ENTRIES PROVIDED:

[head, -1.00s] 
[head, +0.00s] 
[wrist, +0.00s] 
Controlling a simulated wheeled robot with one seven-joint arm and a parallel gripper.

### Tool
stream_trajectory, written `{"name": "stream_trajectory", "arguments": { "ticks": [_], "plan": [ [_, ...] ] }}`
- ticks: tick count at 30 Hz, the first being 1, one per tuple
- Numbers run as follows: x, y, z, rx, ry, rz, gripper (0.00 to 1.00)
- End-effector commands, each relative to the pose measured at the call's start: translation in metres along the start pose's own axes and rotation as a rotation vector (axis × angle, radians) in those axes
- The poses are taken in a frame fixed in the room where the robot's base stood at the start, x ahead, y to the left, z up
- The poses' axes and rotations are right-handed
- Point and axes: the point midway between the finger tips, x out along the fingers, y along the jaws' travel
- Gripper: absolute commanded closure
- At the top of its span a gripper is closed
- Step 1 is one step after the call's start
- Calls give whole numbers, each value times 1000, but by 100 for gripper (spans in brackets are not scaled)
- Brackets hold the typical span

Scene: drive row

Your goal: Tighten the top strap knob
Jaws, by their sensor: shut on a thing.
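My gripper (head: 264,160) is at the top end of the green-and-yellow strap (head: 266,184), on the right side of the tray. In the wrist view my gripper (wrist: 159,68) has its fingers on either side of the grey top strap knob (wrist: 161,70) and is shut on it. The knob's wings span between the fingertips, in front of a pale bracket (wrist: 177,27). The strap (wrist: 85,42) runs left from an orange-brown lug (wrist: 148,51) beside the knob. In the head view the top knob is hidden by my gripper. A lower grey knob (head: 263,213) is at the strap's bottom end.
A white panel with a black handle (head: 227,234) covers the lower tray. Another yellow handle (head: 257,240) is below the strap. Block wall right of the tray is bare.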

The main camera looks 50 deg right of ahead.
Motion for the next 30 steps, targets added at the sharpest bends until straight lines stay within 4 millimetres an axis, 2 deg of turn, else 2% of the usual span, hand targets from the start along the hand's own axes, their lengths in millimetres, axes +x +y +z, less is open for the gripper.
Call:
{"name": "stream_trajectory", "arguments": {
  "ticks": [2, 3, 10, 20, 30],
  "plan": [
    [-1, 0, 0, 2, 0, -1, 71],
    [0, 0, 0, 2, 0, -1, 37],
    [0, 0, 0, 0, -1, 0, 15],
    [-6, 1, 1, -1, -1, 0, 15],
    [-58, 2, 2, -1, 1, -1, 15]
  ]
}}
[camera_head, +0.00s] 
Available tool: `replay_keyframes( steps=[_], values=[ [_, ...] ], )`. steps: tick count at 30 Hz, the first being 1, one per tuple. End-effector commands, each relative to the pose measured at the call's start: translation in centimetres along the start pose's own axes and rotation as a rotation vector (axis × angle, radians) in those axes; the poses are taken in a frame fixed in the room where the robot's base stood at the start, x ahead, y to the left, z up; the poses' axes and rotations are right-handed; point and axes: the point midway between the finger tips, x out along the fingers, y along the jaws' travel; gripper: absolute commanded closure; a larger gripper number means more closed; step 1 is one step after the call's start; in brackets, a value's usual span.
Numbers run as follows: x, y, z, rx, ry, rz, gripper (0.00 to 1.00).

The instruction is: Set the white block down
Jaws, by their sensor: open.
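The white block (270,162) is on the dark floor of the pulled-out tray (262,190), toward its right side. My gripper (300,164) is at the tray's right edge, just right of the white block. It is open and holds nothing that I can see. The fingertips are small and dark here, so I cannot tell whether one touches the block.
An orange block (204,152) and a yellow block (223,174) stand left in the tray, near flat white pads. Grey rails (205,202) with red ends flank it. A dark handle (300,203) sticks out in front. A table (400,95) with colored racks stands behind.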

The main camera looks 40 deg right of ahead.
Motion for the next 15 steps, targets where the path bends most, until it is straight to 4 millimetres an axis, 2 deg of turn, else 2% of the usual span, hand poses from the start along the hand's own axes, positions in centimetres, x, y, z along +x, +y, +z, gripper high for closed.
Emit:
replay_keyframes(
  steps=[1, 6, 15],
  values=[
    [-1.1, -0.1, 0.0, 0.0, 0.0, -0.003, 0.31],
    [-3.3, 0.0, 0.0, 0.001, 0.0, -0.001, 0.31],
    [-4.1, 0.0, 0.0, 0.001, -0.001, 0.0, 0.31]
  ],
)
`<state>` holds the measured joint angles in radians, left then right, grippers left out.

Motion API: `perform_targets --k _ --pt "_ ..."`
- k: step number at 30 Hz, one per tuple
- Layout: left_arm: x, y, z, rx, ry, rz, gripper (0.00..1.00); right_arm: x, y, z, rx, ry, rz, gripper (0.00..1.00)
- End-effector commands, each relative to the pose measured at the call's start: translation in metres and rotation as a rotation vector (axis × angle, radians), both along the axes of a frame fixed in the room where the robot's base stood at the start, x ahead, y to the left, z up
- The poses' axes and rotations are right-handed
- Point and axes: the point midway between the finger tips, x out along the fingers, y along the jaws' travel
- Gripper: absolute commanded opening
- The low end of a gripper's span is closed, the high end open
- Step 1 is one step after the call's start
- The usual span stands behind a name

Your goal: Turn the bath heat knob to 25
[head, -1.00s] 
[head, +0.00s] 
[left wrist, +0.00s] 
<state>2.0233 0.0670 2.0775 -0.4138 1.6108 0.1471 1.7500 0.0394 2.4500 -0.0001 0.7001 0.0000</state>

WRITTEN INSTRUCTION: In the listing above, locate the line containing "- k: step number at 30 Hz, one per tuple" and the line containing "in metres and". Extract those two lines and every line between them, exactly as written, and only those.

REPLY:
- k: step number at 30 Hz, one per tuple
- Layout: left_arm: x, y, z, rx, ry, rz, gripper (0.00..1.00); right_arm: x, y, z, rx, ry, rz, gripper (0.00..1.00)
- End-effector commands, each relative to the pose measured at the call's start: translation in metres and rotation as a rotation vector (axis × angle, radians), both along the axes of a frame fixed in the room where the robot's base stood at the start, x ahead, y to the left, z up

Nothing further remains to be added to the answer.